Monday, January 20, 2020

Olifano. The Origin Story.

I built Olifano for myself. That sounds a bit arrogant and probably not a good way to start a blog post. I think what I am supposed to say is that I built Olifano to make the world a better place, to right all of the wrongs and to ensure a better future for humanity. But, truth be told, I built it because as someone who takes pride in getting shit done (GSD) and as a leader and a writer, it’s a tool that I had often wished existed. 

The Problem (Part 1)

I’ve been fortunate to build and scale some amazing teams and to work alongside exceptional people. But one thing that consistently surprised me was how difficult it is to get everyone on message. With constantly evolving products, services, and focus just getting everyone in the company to use the same messaging, the same “pitch”, is a constant challenge. This isn’t just a big company problem either. In many of the small organizations where I worked, things moved very quickly. It was just as hard to get everyone on the same page and using the same language as it was in large complex organizations where things moved a. bit. more. slowly. 

Two of the operating principles that I established at my last company were “Done > Perfect” and “Challenge the Status Quo”. Worthy ideals I think. But it was constantly frustrating to see “Done > Perfect” = sending old or custom and incorrect documentation. Or “Challenge the Status Quo” being taken to mean going rogue and not following proven practices for success. E.g., “Oh I have my own kick-off deck.” 

Getting everyone aligned on one message is one challenge. Getting everyone using the same resources is another. Both frustrating and both are critical to success. I thought there must be a better way. 

The Problem (Part II)

I am a writer. Think Hemingway, Dickens, Rand, Tolstoy. It’s true. They are all on my bookshelf. I am a writer the way the guy eating chips in seat 11B is an aviator. But, I do try. I write an occasional blog for Olifano, I write articles on LinkedIn and I have a personal blog that sadly not even my mom reads. 

Like many famous authors before me, I read a lot and I gain a lot of neurosis from that. Many of the people I read every day write on work topics. They often have great facts to share, esoteric quotes that reinforce how much more they know and anecdotes from great sources that I haven’t even heard of.  As a writer, I often wondered how they pulled so many relevant facts into their work. How do they remember it all? When I tried to find a quote or reference to add to my writing I would spend 20+ minutes Googling the topic and end up shopping for sailboats. 

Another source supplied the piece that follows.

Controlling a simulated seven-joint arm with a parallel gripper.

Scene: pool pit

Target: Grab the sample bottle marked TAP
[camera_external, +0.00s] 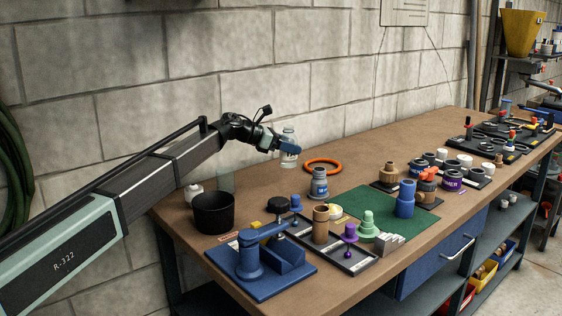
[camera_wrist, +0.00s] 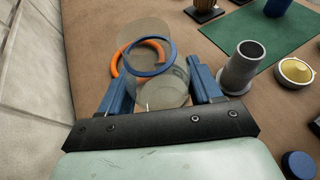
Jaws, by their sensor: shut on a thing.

I thought everyone knows something I don’t and there must be a better way. 

The Solution

After I left my last company, I took a road trip driving from Utah to California and up to the tip of Washington along Highway 101. It is one of my favorite road trips and I have taken it dozens of times over the years. Hiking the beaches and camping with Kiya, my malamute, I spent a lot of time thinking about the people and things at work that annoy me. You know, a sneaky hate spiral. But with enough time on the beach, enough time hiking in the rain with the malamute, the bitterness washed away and I started to think more productively about how to solve those problems. 

It started with Why. 

In our personal lives, when we need something it finds us. Need a Big Mac? Doordash will deliver. Need a car to take you three blocks in the rain? Uber. Need endless smart recommendations on what to read, watch, or listen to? Apple, Amazon, or Netflix. But when we get to work and we need something, we search and search and search. Why? The average employee uses more than 36 cloud services. Information is everywhere. They spend as much as 20% of their time searching for the information they need to do their jobs. It’s no wonder they aren’t on message. It’s no wonder they are using old and outdated resources. Why do we still do this? 

And when we sit down to write, to craft our latest masterpiece, why do we need to dig up our browsing history to find that interesting fact we read last week? Why do we need to open a new tab to Google something and risk distraction? My wife isn’t going to let me buy another sailboat. Why am I searching for one instead of looking for that link I need to sound smart? Why is this so hard? 

The information we need should find us. To ensure our teams are aligned and on message, to write smart blog posts like this one that our mothers will love, and to do our best work, the information we need should find us right where we are working. So, I started building Olifano. Mostly for me. But other people are finding it useful too. Maybe they will change the world.